The Town of Cheektowaga will be out of the recycling business as of Jan. 1, and one resident quizzed the Town Board on Monday night about what that means.

"I sure am not going to pay to have someone pick up my recyclables," said Elaine Rosenthal.

She asked whether it would cost more for the town to dispose of garbage if residents end up throwing their recyclables away in the garbage instead of separating them.

"There are a number of options the town is still looking at," Town Supervisor Dennis H. Gabryszak told her, without explaining them.

The Town Board eliminated the Recycling Department when it adopted a $63.18 million budget Monday night.

"This Town Board was faced with some tough decisions," Gabryszak said. "I'm proud of the board for its hard work."

The tax rates for 2003 are down slightly from what had been projected in the tentative budget released in September.

Town residents living outside the villages will see a tax rate of $16.01 per $1,000 of assessed valuation, a 5.58 percent increase. The tax rate in Depew will be $10 per $1,000, a 4.1 percent increase. Sloan taxpayers will pay $11.37 per $1,000, up by 7.14 percent.
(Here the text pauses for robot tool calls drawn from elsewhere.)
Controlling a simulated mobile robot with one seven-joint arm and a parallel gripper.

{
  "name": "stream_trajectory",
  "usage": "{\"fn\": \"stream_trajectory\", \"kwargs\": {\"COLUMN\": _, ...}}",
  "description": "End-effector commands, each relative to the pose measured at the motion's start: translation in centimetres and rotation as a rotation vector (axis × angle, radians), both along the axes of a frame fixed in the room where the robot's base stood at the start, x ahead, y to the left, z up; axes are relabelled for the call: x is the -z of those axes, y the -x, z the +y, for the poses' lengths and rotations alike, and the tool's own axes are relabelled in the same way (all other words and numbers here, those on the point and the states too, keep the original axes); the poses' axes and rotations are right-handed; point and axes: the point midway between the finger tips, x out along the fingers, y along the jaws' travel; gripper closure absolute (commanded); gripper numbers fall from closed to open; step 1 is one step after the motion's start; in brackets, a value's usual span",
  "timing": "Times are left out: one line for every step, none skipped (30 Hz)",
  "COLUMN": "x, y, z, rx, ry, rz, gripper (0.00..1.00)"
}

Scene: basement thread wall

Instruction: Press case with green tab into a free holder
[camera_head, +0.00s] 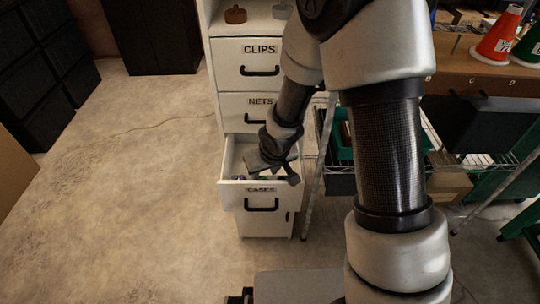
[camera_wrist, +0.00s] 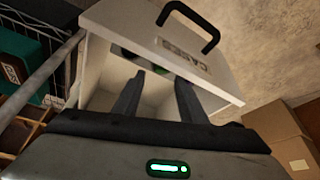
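Small dark and green items (camera_wrist: 155,69) lie inside the drawer beyond the fingertips, partly hidden by the drawer front and a finger. I cannot tell which is a case with a green tab. No holder is clearly recognisable.
Shut drawers labelled CLIPS (camera_head: 259,49) and NETS (camera_head: 259,101) are above. A wire shelf rack with green bins (camera_head: 343,140) stands close on the right. Orange and green cones (camera_head: 497,38) stand on the bench. The floor at left (camera_head: 120,190) is clear apart from a thin cable.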

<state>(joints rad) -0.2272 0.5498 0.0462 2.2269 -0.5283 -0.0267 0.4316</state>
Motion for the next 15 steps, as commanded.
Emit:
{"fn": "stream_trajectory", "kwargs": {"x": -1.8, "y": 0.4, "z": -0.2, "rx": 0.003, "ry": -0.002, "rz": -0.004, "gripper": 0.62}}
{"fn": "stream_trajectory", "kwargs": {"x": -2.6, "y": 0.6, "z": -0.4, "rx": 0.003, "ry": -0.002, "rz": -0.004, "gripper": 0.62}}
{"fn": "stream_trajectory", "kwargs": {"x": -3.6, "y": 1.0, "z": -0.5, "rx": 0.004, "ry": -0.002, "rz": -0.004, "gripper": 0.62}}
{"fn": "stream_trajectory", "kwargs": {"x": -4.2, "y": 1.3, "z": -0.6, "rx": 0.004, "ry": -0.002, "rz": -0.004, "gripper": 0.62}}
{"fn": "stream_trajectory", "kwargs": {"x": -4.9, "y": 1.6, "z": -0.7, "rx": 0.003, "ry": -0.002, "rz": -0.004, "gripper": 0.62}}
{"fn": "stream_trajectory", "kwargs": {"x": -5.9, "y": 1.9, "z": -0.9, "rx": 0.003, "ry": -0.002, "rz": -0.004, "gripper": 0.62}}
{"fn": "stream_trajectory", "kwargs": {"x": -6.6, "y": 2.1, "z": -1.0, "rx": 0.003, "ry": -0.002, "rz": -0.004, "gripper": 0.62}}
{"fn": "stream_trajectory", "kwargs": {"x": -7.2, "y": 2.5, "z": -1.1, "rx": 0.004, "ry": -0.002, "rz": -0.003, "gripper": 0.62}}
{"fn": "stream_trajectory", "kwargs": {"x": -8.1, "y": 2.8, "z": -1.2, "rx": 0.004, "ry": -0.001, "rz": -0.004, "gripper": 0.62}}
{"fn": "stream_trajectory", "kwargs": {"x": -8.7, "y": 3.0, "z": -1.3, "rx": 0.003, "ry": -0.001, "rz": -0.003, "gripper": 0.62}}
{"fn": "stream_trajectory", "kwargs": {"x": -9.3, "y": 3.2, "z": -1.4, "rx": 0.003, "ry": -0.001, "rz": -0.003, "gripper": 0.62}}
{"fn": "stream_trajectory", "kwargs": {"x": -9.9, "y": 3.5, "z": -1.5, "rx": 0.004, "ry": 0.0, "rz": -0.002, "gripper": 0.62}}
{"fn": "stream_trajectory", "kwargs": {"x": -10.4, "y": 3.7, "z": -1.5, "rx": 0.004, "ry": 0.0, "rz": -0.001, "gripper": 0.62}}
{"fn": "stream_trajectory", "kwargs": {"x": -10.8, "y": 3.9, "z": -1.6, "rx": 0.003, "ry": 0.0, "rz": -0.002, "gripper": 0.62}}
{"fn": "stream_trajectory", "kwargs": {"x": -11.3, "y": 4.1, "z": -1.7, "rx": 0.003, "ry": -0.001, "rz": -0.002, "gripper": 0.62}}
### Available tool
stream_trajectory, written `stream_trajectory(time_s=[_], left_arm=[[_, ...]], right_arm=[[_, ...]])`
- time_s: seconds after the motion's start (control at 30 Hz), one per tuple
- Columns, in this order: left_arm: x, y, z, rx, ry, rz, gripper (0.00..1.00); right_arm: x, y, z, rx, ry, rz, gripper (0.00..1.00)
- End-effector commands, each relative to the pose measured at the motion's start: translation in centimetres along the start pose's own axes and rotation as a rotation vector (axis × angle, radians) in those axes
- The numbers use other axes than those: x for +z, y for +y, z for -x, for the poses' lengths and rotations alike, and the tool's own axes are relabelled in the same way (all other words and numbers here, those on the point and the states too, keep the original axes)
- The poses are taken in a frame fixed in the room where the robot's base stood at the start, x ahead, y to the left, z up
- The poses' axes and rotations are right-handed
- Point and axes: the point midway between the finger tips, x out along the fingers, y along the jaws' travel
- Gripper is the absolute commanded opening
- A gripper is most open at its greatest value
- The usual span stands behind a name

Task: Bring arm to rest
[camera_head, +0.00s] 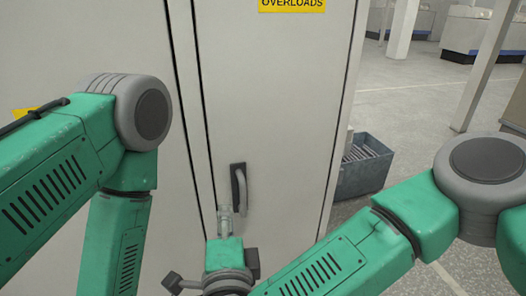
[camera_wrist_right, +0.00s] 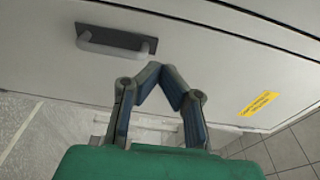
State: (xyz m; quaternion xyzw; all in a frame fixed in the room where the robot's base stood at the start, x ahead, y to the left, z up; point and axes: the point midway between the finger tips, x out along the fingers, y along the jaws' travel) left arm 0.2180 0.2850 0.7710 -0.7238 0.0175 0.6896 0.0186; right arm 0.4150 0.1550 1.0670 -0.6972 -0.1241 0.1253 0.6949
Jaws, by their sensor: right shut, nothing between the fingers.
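My right arm (camera_head: 340,262) reaches in from the right of the head view. Its gripper (camera_head: 225,211) is small there, in front of the grey cabinet door, just left of the door handle (camera_head: 241,188). In the right wrist view the gripper (camera_wrist_right: 154,68) has its fingertips together with nothing between them. The handle (camera_wrist_right: 112,47) is up and to the left of the fingertips there, apart from them in the picture. My left arm (camera_head: 115,240) runs down out of the head view at the left, and its gripper is out of the picture.
The tall cabinet (camera_head: 275,90) stands close in front, with a yellow label (camera_head: 291,4) at its top. A grey-blue crate (camera_head: 365,178) with striped contents sits on the floor to its right. Open floor (camera_head: 400,105) and a post (camera_head: 487,65) lie beyond.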

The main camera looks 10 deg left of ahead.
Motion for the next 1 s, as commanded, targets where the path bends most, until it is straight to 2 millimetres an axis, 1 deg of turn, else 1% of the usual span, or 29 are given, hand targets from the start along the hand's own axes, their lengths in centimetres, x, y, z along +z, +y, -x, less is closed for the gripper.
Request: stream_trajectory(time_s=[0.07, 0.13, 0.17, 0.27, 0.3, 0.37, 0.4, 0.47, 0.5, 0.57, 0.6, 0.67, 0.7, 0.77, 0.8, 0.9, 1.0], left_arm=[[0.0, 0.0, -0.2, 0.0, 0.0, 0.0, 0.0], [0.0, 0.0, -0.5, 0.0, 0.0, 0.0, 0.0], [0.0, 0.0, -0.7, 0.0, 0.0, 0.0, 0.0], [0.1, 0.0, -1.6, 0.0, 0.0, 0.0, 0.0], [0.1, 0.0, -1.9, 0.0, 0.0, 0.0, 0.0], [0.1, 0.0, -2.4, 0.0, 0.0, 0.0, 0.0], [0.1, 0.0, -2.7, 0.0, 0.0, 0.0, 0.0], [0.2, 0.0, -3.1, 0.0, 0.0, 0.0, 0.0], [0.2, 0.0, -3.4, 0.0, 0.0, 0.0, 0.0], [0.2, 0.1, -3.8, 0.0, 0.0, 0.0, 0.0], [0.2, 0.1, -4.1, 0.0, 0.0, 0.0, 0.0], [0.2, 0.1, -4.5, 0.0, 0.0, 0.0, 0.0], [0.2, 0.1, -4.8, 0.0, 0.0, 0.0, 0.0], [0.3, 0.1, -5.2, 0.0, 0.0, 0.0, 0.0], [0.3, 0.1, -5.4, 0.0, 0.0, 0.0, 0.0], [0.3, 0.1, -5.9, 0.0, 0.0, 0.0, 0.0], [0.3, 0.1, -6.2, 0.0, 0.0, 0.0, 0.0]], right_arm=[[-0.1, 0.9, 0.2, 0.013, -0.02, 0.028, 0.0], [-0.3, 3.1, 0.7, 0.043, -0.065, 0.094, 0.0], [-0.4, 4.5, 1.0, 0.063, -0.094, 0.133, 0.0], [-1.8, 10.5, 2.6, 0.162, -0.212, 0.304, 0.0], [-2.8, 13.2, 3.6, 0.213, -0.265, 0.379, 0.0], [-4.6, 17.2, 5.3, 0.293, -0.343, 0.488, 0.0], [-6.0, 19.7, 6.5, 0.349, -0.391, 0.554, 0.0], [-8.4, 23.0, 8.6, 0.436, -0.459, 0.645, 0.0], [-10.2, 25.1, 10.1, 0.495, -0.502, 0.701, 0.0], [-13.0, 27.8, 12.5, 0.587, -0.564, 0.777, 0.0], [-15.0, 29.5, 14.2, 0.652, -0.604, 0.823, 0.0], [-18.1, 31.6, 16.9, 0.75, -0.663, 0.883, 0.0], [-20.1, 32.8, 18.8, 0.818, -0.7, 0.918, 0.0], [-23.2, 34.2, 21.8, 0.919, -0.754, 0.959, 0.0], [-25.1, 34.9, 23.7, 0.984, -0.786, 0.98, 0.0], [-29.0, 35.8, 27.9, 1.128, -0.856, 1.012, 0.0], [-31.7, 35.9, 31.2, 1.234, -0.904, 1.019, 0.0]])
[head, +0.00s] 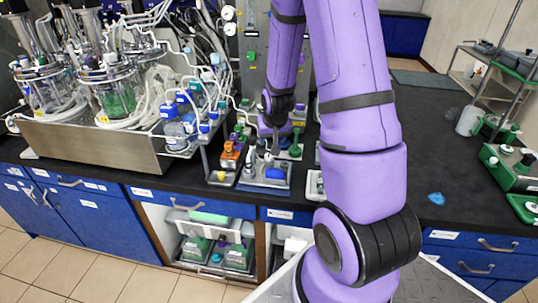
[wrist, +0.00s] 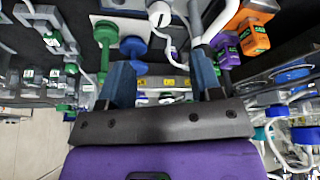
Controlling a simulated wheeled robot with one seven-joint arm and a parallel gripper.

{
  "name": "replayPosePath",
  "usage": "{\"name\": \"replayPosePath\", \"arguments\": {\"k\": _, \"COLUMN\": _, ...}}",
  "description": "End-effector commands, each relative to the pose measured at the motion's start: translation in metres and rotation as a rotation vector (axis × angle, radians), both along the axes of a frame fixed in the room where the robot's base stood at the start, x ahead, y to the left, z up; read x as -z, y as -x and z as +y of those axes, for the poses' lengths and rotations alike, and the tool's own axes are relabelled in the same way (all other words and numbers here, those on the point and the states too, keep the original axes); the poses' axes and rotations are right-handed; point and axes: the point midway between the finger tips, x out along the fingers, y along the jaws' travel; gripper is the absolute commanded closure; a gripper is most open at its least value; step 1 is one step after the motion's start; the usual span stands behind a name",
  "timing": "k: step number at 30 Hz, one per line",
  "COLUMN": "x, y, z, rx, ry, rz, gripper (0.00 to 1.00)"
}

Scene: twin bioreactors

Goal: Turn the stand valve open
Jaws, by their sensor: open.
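My gripper (head: 275,140) points down over the bench among small stands and bottles in the head view. In the wrist view its two blue fingers (wrist: 162,72) are spread apart, with no part clearly held between them. A grey part with yellow labels (wrist: 162,84) shows beyond the gap. A green knobbed part (wrist: 105,36) and a blue round part (wrist: 133,47) lie just past the left finger. I cannot tell which part is the stand valve; it may be small or hidden by the arm and gripper.
A blue-topped tray (head: 263,178) and an orange device (head: 230,155) stand close to my gripper. Glass bioreactor vessels (head: 112,92) with tubing sit in a steel tray (head: 95,148) at left. The black bench right of my arm has free room (head: 425,125).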

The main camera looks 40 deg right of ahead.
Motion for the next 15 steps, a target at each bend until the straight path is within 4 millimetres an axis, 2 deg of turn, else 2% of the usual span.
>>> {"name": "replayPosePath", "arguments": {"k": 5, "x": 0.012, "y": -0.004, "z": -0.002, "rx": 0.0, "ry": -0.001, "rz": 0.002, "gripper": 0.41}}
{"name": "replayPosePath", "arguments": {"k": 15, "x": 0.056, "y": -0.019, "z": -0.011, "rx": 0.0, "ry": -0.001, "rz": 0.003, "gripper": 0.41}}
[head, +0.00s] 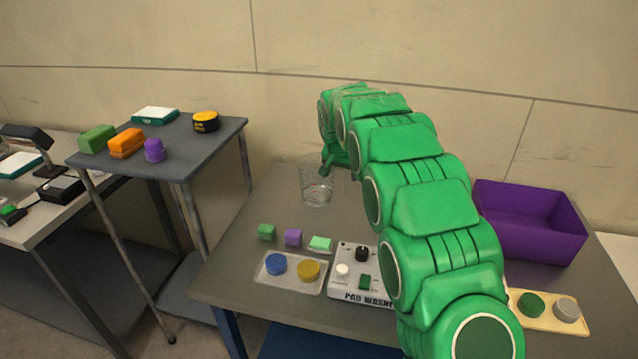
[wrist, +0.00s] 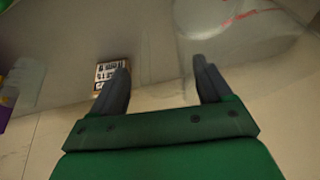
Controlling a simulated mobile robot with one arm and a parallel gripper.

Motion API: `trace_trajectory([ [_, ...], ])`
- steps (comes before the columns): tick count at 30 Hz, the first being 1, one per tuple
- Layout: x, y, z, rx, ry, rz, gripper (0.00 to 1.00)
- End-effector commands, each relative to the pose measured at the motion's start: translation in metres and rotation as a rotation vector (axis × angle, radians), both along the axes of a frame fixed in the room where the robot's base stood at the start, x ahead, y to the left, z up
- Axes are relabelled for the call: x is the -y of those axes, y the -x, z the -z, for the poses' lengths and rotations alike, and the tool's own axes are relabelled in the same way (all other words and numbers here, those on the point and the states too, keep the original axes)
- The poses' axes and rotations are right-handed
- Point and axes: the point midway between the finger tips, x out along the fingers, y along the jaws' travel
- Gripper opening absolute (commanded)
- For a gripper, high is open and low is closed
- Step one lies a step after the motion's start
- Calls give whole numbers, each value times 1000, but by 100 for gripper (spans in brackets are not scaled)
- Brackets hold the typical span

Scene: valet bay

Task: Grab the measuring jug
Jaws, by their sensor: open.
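The measuring jug (head: 316,190) is clear glass and stands upright on the grey table, left of my arm in the head view. In the wrist view the jug (wrist: 238,38) is a see-through shape with red marks at the upper right, beyond my right finger. My gripper (wrist: 162,75) is open, with nothing between its two dark fingers. In the head view my gripper (head: 330,163) is just behind and right of the jug's rim, partly hidden by my arm. I cannot tell whether it touches the jug.
A purple bin (head: 530,225) stands right of my arm. In front of the jug are small blocks (head: 293,238), a tray with blue and yellow discs (head: 290,286) and a pad washer box (head: 345,290). A cream tray (head: 545,325) is front right. A side table (head: 190,150) stands left.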

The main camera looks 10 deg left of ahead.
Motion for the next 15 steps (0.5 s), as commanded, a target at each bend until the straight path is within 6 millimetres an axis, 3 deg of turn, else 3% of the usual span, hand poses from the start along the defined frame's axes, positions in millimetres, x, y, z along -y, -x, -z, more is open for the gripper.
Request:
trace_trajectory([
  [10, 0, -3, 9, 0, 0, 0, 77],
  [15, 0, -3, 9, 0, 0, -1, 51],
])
Property owners in the small section of the town in Williamsville also will pay $11.37 per $1,000, up 7.16 percent.

Spending increased by 3.84 percent, and the amount to be raised by taxes is 6.18 percent higher than this year's figure.

Town Board members were able to pare down the tax increase in part by reducing overtime allocations by 10 percent.

"We have cut overtime to what we think is bare-bones," Council Member Thomas M. Johnson Jr. said.

There will be two new housing inspectors hired, with funds for one coming from federal community development block grant funds. About four positions would be added in the Sanitation Department to help cover jobs when employees are on vacation or sick. Recycling employees had been pulled over into sanitation to fill in when sanitation workers were off.

The board also cut four new positions that had been proposed: three in maintenance and a facilities engineer.

The board was able to save the jobs eliminated in the Recycling Department by offering a retirement incentive. Nineteen of the 24 employees who are retiring are blue-collar workers, said Brian Krause, director of administration and finance. The workers in the soon-to-be-defunct Recycling Department would be moved into other positions that open up because of the retirements.

Krause said Assessor William Conway, who has worked for the town for nearly 35 years, is the only department head to take advantage of the incentive.

The supervisor said negotiations with unions to reduce the cost of health care were not fruitful, and so the budget includes no raises for employees or town officials. "I don't know when the last time that happened," he said.

The only exception is the clerk to the Justice Court, who will be receiving a raise of $5,000, to $41,000. Gabryszak said the Town Board made a commitment last year to increase the salary this year and next year. He said he would have liked to see the increase postponed, since other employees are not getting a raise, but other board members thought that the board should honor its commitment.

"That's the only thing that I don't necessarily agree with," Gabryszak said.